(1) The university develops scientific directions that are interesting and promising to the faculty members.
(2) The university provides the students with necessary knowledge and skills.
However, as the first international Computer Science and Engineering School in Japan, the University of Aizu has higher goals:
(3) The university is developing a new synthetic style of thinking and scientific research, that combines the characteristics of Western and Japanese mentalities.
(4) The university is creating a new type of education and a new the type of student. This is not only due to the international environment, but also due to the concept of top-down education that is based on involving students in research activities at the earliest stages of education.
The faculty of our university come from 14 countries including Japan, U.S.A., Russia, China, Korea, Germany, Poland, Brazil, Turkey, India, Tunisia, Taiwan, Bangladesh and Sri Lanka.
The faculty has now spent more than one year in the universitie's international environment and has come to understand how great the influence of cultural stereotypes and the traditions of scientific schools are on the style and results of research.
We realize how these stereotypes are different and how useful the combination of various approaches to the same work can be.
Foreign faculty members now feel that the Japanese culture and traditions have increased their understanding, while their presence has influenced the Japanese faculty members and students as well.
The University of Aizu is still brand-new. It is exceedingly well constructed and equipped. All conditions to work out this ``multi-culture reality'' are present.
This first issue of Annual Review already contains papers on the combined research of faculty members from different countries. We hope that in the future the number of such publications will increase, particularly after the beginning of Master's and Ph.D. programs in the university.

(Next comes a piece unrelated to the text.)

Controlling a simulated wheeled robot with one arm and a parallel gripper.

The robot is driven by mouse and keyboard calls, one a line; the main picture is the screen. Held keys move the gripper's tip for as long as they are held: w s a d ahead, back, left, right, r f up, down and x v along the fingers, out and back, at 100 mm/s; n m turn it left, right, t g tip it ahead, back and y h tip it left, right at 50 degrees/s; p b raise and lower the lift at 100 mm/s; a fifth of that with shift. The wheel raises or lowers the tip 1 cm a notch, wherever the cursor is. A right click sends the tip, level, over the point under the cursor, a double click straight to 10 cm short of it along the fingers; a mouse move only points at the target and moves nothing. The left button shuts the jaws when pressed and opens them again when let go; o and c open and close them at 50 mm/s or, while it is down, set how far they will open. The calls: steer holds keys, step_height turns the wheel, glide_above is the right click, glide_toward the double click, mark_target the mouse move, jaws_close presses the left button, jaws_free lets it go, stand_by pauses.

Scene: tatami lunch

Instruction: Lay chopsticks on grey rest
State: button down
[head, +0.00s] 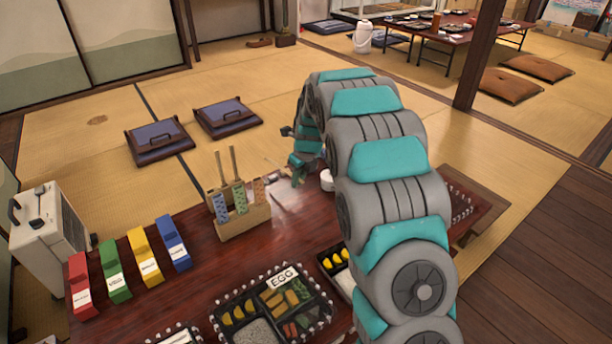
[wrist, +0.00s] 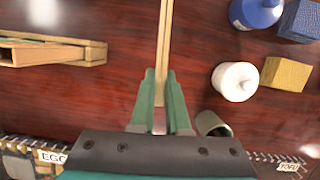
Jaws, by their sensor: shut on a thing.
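My gripper (head: 297,164) is over the far side of the dark red table in the head view. In the wrist view its green fingers (wrist: 160,76) are shut on a pair of pale wooden chopsticks (wrist: 165,35). The chopsticks point straight away from the fingers and out of the top of the view. In the head view they show only as a faint thin line (head: 274,163). I cannot make out a grey rest in either view; my arm hides part of the table.
A wooden holder (head: 244,224) with patterned sleeves and upright chopsticks stands left of my gripper. The wrist view shows a white lidded pot (wrist: 235,81), a grey-green cup (wrist: 211,124), a blue bottle (wrist: 255,12), a blue block (wrist: 299,19) and a yellow block (wrist: 287,73) at right.

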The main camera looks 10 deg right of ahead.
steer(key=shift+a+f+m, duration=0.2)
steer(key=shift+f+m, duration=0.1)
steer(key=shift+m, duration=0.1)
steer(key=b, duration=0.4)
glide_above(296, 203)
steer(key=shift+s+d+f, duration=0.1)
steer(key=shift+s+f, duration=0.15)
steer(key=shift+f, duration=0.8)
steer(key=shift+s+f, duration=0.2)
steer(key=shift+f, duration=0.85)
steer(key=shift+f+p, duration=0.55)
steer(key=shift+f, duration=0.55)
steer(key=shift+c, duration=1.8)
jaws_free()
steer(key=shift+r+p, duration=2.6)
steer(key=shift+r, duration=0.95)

The Annual Review intends to show the contributions of the Laboratories and Centers of the University. More detailed information on the faculty members is published in the brochure ``The University of Aizu: People Advancing Knowledge for Humanity''.
The preparation of the Annual Review was made by the cooperation of all Laboratories and Centers of the University, but I would like to especially thank the members of the Public Relation and Publication Committee: Q.M. Chen, T. Maeda, A. Fujitsu, J. Izzo, H. Abramson, K. Gotoh and T. Orr. Additionally, we would like to thank those faculty members who assisted in the editing of this report: Professors Janet Goodwin, John Izzo, and Alice Riedmiller, and also thank Akira Fujitsu for his help in the preparetion of this electronic version of Annual Review 1993.
In addition, President T.L. Kunii was the initiator of this Annual Review and gave much of his own time and effort to make this publication possible and to improve its quality.